:: TASK DIRECTIONS ::
Pull out every line with the word "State".

:: PROVIDED DATA ::
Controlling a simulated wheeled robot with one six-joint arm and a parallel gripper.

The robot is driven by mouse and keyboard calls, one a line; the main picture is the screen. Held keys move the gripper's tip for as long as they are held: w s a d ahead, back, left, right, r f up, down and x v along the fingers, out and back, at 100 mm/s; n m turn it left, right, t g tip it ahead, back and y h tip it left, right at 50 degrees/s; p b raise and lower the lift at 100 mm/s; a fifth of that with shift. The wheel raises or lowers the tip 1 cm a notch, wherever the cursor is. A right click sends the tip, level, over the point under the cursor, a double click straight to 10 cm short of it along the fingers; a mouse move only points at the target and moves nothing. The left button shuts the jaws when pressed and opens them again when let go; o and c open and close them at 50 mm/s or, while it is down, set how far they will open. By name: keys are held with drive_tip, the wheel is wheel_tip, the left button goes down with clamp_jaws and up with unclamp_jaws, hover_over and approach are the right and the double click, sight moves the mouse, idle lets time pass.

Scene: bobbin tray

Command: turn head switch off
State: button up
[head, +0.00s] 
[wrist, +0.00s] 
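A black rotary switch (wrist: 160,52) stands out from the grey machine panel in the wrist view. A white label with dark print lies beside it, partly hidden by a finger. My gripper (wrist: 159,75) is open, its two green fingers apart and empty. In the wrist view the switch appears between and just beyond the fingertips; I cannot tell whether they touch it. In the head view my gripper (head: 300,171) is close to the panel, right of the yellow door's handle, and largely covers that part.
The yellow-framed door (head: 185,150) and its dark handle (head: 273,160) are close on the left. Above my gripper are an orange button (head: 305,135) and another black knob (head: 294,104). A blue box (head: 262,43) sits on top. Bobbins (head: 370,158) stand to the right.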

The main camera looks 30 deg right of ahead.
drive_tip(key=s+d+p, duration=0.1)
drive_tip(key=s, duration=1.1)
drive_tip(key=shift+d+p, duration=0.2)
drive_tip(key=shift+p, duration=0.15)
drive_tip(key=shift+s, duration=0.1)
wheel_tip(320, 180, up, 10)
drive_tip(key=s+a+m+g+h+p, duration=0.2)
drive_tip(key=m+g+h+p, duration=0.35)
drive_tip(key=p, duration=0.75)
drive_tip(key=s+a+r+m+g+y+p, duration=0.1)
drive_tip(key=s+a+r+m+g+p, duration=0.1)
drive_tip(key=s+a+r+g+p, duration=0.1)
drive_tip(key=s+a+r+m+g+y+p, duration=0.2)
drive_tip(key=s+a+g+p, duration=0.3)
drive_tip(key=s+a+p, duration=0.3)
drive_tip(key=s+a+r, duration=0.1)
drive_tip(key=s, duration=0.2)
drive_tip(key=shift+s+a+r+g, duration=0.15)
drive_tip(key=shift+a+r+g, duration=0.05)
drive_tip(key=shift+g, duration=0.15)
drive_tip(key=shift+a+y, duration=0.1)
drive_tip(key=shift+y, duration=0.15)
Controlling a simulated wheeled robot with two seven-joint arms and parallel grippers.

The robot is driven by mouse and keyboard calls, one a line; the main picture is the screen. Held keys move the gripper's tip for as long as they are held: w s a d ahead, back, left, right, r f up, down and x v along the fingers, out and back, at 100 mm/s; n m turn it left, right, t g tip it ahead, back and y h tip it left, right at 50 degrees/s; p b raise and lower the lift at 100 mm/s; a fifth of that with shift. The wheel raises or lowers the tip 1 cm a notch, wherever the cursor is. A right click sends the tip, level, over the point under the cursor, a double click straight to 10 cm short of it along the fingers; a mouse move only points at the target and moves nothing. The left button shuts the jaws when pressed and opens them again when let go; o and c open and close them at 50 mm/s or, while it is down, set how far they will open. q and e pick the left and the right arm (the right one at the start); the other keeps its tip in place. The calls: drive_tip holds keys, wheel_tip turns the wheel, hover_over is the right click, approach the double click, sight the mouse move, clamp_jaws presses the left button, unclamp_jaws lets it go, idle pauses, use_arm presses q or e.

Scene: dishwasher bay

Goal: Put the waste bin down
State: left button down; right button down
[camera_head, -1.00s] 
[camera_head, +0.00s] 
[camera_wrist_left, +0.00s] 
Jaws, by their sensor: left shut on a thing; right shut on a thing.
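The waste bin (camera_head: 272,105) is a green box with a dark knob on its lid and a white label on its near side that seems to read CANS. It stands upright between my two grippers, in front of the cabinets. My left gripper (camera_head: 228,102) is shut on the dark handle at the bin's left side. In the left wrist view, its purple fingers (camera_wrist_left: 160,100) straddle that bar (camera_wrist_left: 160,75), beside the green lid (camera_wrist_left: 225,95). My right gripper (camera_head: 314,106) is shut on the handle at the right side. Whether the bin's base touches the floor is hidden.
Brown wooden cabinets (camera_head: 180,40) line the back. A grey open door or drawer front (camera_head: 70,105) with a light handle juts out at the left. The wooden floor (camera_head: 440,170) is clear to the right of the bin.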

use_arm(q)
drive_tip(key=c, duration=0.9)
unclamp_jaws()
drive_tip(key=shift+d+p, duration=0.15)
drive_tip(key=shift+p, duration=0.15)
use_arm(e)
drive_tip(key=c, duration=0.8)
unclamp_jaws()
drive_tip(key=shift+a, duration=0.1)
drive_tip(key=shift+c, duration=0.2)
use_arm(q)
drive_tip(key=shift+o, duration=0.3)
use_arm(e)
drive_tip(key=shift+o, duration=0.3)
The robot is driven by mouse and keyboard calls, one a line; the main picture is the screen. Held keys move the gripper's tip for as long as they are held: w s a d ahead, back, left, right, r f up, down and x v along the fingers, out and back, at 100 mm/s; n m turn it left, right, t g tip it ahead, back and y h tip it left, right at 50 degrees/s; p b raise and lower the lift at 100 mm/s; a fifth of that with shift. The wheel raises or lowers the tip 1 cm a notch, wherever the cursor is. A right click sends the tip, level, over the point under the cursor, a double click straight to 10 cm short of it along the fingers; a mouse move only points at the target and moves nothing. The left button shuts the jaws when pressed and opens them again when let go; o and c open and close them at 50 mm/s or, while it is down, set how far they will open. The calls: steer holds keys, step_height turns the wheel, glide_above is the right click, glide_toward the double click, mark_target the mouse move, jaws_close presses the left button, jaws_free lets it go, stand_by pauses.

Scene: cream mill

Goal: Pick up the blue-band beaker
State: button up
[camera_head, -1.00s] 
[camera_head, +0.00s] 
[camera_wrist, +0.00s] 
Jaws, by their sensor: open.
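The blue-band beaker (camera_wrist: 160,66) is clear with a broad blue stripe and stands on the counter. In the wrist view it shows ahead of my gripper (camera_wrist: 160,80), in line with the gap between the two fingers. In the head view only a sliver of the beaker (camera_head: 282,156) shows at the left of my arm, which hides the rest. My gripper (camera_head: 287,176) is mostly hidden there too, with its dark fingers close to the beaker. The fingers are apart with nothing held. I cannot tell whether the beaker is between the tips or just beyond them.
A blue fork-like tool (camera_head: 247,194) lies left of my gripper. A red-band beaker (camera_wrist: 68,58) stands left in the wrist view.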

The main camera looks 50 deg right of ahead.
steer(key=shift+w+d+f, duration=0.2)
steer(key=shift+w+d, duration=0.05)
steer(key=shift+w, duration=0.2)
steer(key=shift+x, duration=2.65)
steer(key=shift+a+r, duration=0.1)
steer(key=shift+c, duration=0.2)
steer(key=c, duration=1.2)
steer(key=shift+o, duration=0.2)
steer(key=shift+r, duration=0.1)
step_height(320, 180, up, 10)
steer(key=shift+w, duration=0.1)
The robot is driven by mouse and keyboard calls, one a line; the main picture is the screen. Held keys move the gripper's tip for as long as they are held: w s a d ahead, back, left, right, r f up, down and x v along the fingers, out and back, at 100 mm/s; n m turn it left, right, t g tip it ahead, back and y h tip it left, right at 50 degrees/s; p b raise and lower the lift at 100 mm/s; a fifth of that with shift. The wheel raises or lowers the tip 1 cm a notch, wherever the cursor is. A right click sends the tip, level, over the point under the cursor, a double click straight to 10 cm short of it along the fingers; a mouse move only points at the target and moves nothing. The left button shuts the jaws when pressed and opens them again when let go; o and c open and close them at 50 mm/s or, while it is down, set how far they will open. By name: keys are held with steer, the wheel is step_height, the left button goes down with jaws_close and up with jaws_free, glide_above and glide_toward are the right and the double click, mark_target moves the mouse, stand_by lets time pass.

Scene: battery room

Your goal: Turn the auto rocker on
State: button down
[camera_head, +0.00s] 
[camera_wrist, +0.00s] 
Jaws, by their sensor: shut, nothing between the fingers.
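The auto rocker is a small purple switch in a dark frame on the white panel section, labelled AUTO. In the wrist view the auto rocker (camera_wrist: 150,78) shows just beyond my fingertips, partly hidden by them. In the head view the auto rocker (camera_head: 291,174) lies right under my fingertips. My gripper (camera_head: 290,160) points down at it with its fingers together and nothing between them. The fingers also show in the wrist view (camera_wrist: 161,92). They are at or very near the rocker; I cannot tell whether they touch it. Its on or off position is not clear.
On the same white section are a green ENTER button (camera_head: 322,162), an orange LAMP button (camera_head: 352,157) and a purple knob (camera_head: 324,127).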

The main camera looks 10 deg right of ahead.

:: ANSWER FOR THE TASK ::
State: button up
State: left button down; right button down
State: button up
State: button down

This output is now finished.